▶ TASK DETAILS
Gather all lines containing the string "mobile" and copy them out.

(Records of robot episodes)

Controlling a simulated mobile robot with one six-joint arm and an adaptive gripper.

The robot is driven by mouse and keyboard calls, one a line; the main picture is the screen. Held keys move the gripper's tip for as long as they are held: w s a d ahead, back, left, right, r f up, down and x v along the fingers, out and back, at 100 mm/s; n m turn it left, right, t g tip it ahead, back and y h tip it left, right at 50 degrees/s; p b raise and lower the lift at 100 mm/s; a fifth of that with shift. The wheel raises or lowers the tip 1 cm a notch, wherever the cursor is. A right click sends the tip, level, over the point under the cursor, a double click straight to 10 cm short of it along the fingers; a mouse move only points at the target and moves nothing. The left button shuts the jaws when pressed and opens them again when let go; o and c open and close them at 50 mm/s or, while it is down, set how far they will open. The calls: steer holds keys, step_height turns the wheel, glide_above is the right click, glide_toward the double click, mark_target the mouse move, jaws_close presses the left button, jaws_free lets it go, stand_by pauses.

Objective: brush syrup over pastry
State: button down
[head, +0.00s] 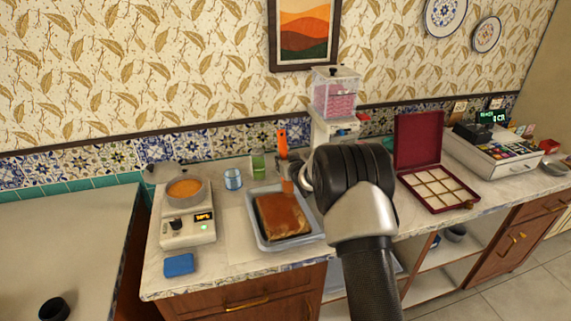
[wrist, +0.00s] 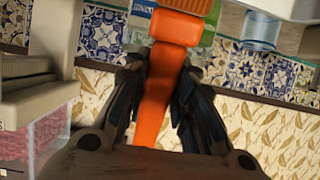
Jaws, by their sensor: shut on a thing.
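My gripper (wrist: 158,95) is shut on an orange brush (wrist: 152,110), with one dark finger on each side of its handle in the wrist view. In the head view the brush (head: 282,145) stands upright over the back of the tray, its lower end close to the pastry; I cannot tell whether it touches. The brown glazed pastry (head: 281,215) lies in a pale blue-grey tray (head: 262,243). A pot of orange syrup (head: 185,188) sits on a white scale-like warmer (head: 187,229) at the left. My arm hides the counter right of the tray.
A blue-striped glass (head: 233,179) and a green glass (head: 258,165) stand behind the tray. A blue sponge (head: 179,264) lies at the front left. A dispenser with pink contents (head: 335,97), an open red box (head: 437,187) and a cash register (head: 490,150) stand to the right.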

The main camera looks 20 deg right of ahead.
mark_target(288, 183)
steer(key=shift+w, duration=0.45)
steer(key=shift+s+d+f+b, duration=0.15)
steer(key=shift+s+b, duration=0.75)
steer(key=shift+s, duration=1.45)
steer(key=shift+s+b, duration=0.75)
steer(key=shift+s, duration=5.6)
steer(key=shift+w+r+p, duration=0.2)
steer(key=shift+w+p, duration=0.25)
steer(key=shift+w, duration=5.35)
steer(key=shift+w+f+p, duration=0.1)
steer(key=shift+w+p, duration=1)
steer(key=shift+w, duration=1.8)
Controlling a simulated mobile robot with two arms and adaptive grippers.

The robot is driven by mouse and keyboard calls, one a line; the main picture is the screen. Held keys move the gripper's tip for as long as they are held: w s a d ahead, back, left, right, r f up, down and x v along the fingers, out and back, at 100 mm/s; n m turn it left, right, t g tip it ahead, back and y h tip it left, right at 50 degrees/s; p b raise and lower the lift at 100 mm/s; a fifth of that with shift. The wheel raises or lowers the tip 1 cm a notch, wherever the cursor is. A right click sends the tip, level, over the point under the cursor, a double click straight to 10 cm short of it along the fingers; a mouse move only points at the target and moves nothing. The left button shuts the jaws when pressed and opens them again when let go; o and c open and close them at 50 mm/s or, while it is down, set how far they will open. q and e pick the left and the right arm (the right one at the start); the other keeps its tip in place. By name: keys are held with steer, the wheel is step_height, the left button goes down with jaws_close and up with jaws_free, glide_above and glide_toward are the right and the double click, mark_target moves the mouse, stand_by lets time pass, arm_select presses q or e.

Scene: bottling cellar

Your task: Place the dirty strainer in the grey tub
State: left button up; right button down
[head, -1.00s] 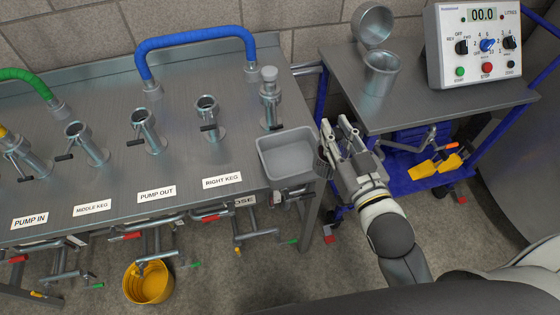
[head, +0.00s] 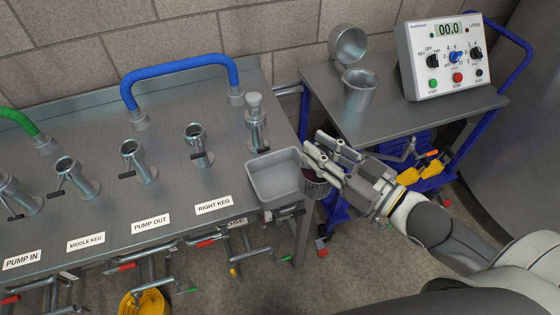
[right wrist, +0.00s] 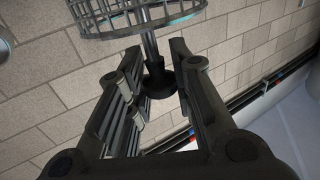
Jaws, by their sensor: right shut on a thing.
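The grey tub (head: 273,184) stands empty at the right front corner of the steel bench, beside the RIGHT KEG label. The strainer (head: 314,187) is a small dark mesh basket with a reddish tint inside. It hangs just right of the tub's right edge in the head view, outside the tub. My right gripper (head: 326,150) is shut on the strainer. In the right wrist view the strainer's basket (right wrist: 138,18) shows at the top, with its stem and dark knob (right wrist: 158,83) between the fingers. My left gripper is out of view.
The steel bench (head: 100,215) carries several pipe stubs with valves and a blue hose (head: 180,70). A blue cart (head: 420,122) at the right holds a lidded metal pot (head: 359,92) and a control box (head: 444,60). A yellow bucket (head: 150,303) is below the bench.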

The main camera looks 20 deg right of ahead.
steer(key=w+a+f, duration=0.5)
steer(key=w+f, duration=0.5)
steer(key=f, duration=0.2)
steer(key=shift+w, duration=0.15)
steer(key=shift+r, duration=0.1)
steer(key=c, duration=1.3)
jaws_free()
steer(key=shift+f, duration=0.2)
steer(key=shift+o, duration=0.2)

▶ RESPONSE BELOW
Controlling a simulated mobile robot with one six-joint arm and an adaptive gripper.
Controlling a simulated mobile robot with two arms and adaptive grippers.

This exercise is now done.